---------- Exercise input ----------

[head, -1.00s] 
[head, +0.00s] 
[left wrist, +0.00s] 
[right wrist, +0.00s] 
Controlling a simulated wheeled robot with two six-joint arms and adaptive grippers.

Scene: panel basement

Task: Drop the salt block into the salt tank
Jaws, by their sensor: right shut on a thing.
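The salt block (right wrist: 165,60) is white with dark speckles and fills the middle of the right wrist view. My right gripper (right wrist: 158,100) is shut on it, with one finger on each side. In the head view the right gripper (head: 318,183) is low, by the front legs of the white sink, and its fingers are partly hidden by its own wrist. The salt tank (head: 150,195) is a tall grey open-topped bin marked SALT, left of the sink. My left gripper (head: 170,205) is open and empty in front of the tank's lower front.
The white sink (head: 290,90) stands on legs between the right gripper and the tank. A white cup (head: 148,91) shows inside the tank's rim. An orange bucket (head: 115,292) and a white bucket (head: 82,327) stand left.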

----------
---------- Exercise input ----------

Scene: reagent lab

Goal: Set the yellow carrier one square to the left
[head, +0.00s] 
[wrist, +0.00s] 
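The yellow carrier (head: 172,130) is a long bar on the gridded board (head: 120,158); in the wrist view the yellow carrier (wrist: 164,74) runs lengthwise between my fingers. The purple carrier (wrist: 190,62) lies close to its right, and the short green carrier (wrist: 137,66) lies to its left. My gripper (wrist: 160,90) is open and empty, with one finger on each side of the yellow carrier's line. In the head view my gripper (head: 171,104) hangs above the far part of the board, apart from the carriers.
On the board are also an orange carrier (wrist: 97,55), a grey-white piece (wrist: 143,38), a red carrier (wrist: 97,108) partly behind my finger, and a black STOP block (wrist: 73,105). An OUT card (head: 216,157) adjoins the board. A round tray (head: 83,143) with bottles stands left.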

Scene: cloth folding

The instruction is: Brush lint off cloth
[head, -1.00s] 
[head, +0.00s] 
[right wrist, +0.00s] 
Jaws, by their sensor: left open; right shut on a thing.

----------

[Problem to work on] Supply the count of lines in the entries that contain the word "Scene", and nothing besides.

[Answer for the task] 3